[start]

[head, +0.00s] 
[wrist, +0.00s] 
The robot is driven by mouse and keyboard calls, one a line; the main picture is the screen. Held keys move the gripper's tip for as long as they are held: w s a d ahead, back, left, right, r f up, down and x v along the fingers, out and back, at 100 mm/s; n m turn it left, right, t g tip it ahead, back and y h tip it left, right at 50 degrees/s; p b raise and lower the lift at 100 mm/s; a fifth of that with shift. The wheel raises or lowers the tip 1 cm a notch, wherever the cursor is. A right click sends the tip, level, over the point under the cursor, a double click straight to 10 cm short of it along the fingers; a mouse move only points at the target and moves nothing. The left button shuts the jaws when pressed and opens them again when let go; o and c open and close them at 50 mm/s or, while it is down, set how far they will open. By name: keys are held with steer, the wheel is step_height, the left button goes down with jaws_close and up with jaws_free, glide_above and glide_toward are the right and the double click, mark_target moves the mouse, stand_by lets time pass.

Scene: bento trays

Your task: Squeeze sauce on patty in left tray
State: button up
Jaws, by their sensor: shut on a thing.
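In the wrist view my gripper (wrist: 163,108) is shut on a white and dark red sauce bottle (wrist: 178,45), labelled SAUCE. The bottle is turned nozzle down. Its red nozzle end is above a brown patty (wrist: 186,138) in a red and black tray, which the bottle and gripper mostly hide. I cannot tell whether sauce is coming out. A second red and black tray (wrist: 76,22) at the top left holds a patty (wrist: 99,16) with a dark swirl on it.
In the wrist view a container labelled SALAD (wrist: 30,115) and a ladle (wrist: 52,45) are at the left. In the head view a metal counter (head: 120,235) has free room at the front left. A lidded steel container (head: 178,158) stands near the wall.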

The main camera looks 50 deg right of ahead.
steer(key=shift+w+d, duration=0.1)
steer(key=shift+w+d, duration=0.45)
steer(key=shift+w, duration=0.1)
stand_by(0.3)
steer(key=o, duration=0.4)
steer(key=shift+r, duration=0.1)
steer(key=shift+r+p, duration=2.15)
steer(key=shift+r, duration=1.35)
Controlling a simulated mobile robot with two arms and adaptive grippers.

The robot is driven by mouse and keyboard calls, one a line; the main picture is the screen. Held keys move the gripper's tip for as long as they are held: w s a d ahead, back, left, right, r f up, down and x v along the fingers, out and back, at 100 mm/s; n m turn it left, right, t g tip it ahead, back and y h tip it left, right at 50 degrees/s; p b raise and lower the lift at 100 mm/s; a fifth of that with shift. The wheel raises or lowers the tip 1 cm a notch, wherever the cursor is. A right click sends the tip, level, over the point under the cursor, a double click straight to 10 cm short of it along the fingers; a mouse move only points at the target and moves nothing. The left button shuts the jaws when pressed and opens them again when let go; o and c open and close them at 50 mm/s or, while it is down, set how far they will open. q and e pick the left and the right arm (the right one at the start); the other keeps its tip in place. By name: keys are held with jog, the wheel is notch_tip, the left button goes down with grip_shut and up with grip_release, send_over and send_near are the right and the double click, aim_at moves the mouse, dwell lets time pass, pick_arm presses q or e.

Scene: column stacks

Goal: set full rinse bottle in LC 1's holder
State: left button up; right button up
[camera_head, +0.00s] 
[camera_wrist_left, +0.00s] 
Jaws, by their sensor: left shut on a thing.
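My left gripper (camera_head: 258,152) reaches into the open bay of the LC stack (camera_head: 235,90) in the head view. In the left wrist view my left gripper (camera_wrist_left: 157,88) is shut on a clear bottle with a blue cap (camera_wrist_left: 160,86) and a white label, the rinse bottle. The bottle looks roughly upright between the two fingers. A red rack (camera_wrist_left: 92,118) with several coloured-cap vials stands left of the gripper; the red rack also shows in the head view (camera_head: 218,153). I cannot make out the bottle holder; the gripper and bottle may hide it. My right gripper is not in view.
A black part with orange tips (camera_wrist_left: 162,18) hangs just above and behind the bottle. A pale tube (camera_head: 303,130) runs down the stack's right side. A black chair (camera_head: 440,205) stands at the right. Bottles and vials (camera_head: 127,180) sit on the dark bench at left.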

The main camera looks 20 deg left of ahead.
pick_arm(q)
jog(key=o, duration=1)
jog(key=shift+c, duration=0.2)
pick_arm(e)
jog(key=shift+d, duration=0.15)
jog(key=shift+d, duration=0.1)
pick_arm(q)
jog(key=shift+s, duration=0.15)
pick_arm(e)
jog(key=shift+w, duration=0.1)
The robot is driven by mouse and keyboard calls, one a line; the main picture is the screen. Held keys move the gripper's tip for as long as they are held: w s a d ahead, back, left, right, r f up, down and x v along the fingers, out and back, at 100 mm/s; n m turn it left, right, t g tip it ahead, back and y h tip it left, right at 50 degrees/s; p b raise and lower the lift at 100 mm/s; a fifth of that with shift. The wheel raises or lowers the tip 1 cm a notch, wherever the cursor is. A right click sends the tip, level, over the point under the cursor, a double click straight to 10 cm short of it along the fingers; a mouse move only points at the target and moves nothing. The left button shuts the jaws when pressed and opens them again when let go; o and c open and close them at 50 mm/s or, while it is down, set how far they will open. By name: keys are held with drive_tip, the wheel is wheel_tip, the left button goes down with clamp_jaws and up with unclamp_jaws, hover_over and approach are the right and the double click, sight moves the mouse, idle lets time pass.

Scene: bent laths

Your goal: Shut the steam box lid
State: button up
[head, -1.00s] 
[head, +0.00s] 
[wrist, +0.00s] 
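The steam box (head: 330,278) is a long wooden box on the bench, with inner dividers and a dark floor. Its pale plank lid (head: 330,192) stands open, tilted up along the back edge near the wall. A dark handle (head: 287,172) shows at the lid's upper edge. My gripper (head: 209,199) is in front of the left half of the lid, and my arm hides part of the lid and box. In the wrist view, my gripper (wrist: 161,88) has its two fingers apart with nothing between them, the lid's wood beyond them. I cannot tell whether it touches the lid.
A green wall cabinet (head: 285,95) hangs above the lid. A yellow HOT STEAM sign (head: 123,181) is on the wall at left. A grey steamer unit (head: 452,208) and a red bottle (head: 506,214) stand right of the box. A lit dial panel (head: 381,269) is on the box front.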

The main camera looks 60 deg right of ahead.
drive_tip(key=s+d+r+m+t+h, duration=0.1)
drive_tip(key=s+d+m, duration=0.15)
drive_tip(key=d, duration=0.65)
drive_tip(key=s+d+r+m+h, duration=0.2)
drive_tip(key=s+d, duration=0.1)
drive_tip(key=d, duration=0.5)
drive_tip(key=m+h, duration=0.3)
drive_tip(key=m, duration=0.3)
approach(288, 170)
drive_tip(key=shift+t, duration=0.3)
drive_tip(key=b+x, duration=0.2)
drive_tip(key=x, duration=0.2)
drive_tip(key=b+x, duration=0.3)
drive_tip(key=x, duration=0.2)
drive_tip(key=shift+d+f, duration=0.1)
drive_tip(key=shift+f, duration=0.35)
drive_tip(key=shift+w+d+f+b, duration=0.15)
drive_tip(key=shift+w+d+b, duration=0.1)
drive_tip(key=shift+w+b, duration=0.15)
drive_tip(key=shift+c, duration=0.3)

[end]

Exercise objective
Every entry should be printed again exactly as written.

Task response
[head, +0.00s] 
[wrist, +0.00s] 
The robot is driven by mouse and keyboard calls, one a line; the main picture is the screen. Held keys move the gripper's tip for as long as they are held: w s a d ahead, back, left, right, r f up, down and x v along the fingers, out and back, at 100 mm/s; n m turn it left, right, t g tip it ahead, back and y h tip it left, right at 50 degrees/s; p b raise and lower the lift at 100 mm/s; a fifth of that with shift. The wheel raises or lowers the tip 1 cm a notch, wherever the cursor is. A right click sends the tip, level, over the point under the cursor, a double click straight to 10 cm short of it along the fingers; a mouse move only points at the target and moves nothing. The left button shuts the jaws when pressed and opens them again when let go; o and c open and close them at 50 mm/s or, while it is down, set how far they will open. By name: keys are held with steer, the wheel is step_height, the left button goes down with jaws_close and up with jaws_free, glide_above and glide_toward are the right and the double click, mark_target moves the mouse, stand_by lets time pass.

Scene: bento trays

Your task: Squeeze sauce on patty in left tray
State: button up
Jaws, by their sensor: shut on a thing.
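In the wrist view my gripper (wrist: 163,108) is shut on a white and dark red sauce bottle (wrist: 178,45), labelled SAUCE. The bottle is turned nozzle down. Its red nozzle end is above a brown patty (wrist: 186,138) in a red and black tray, which the bottle and gripper mostly hide. I cannot tell whether sauce is coming out. A second red and black tray (wrist: 76,22) at the top left holds a patty (wrist: 99,16) with a dark swirl on it.
In the wrist view a container labelled SALAD (wrist: 30,115) and a ladle (wrist: 52,45) are at the left. In the head view a metal counter (head: 120,235) has free room at the front left. A lidded steel container (head: 178,158) stands near the wall.

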The main camera looks 50 deg right of ahead.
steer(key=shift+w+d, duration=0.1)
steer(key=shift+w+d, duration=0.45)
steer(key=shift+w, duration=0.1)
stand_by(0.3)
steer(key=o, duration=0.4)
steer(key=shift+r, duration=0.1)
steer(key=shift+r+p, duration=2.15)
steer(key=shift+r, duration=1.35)
Controlling a simulated mobile robot with two arms and adaptive grippers.

The robot is driven by mouse and keyboard calls, one a line; the main picture is the screen. Held keys move the gripper's tip for as long as they are held: w s a d ahead, back, left, right, r f up, down and x v along the fingers, out and back, at 100 mm/s; n m turn it left, right, t g tip it ahead, back and y h tip it left, right at 50 degrees/s; p b raise and lower the lift at 100 mm/s; a fifth of that with shift. The wheel raises or lowers the tip 1 cm a notch, wherever the cursor is. A right click sends the tip, level, over the point under the cursor, a double click straight to 10 cm short of it along the fingers; a mouse move only points at the target and moves nothing. The left button shuts the jaws when pressed and opens them again when let go; o and c open and close them at 50 mm/s or, while it is down, set how far they will open. q and e pick the left and the right arm (the right one at the start); the other keeps its tip in place. By name: keys are held with jog, the wheel is notch_tip, the left button goes down with grip_shut and up with grip_release, send_over and send_near are the right and the double click, aim_at moves the mouse, dwell lets time pass, pick_arm presses q or e.

Scene: column stacks

Goal: set full rinse bottle in LC 1's holder
State: left button up; right button up
[camera_head, +0.00s] 
[camera_wrist_left, +0.00s] 
Jaws, by their sensor: left shut on a thing.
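My left gripper (camera_head: 258,152) reaches into the open bay of the LC stack (camera_head: 235,90) in the head view. In the left wrist view my left gripper (camera_wrist_left: 157,88) is shut on a clear bottle with a blue cap (camera_wrist_left: 160,86) and a white label, the rinse bottle. The bottle looks roughly upright between the two fingers. A red rack (camera_wrist_left: 92,118) with several coloured-cap vials stands left of the gripper; the red rack also shows in the head view (camera_head: 218,153). I cannot make out the bottle holder; the gripper and bottle may hide it. My right gripper is not in view.
A black part with orange tips (camera_wrist_left: 162,18) hangs just above and behind the bottle. A pale tube (camera_head: 303,130) runs down the stack's right side. A black chair (camera_head: 440,205) stands at the right. Bottles and vials (camera_head: 127,180) sit on the dark bench at left.

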The main camera looks 20 deg left of ahead.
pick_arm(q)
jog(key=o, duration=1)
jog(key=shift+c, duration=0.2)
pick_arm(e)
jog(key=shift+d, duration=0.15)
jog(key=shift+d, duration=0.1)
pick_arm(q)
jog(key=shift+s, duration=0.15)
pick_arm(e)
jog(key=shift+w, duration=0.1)
The robot is driven by mouse and keyboard calls, one a line; the main picture is the screen. Held keys move the gripper's tip for as long as they are held: w s a d ahead, back, left, right, r f up, down and x v along the fingers, out and back, at 100 mm/s; n m turn it left, right, t g tip it ahead, back and y h tip it left, right at 50 degrees/s; p b raise and lower the lift at 100 mm/s; a fifth of that with shift. The wheel raises or lowers the tip 1 cm a notch, wherever the cursor is. A right click sends the tip, level, over the point under the cursor, a double click straight to 10 cm short of it along the fingers; a mouse move only points at the target and moves nothing. The left button shuts the jaws when pressed and opens them again when let go; o and c open and close them at 50 mm/s or, while it is down, set how far they will open. By name: keys are held with drive_tip, the wheel is wheel_tip, the left button goes down with clamp_jaws and up with unclamp_jaws, hover_over and approach are the right and the double click, sight moves the mouse, idle lets time pass.

Scene: bent laths

Your goal: Shut the steam box lid
State: button up
[head, -1.00s] 
[head, +0.00s] 
[wrist, +0.00s] 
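The steam box (head: 330,278) is a long wooden box on the bench, with inner dividers and a dark floor. Its pale plank lid (head: 330,192) stands open, tilted up along the back edge near the wall. A dark handle (head: 287,172) shows at the lid's upper edge. My gripper (head: 209,199) is in front of the left half of the lid, and my arm hides part of the lid and box. In the wrist view, my gripper (wrist: 161,88) has its two fingers apart with nothing between them, the lid's wood beyond them. I cannot tell whether it touches the lid.
A green wall cabinet (head: 285,95) hangs above the lid. A yellow HOT STEAM sign (head: 123,181) is on the wall at left. A grey steamer unit (head: 452,208) and a red bottle (head: 506,214) stand right of the box. A lit dial panel (head: 381,269) is on the box front.

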The main camera looks 60 deg right of ahead.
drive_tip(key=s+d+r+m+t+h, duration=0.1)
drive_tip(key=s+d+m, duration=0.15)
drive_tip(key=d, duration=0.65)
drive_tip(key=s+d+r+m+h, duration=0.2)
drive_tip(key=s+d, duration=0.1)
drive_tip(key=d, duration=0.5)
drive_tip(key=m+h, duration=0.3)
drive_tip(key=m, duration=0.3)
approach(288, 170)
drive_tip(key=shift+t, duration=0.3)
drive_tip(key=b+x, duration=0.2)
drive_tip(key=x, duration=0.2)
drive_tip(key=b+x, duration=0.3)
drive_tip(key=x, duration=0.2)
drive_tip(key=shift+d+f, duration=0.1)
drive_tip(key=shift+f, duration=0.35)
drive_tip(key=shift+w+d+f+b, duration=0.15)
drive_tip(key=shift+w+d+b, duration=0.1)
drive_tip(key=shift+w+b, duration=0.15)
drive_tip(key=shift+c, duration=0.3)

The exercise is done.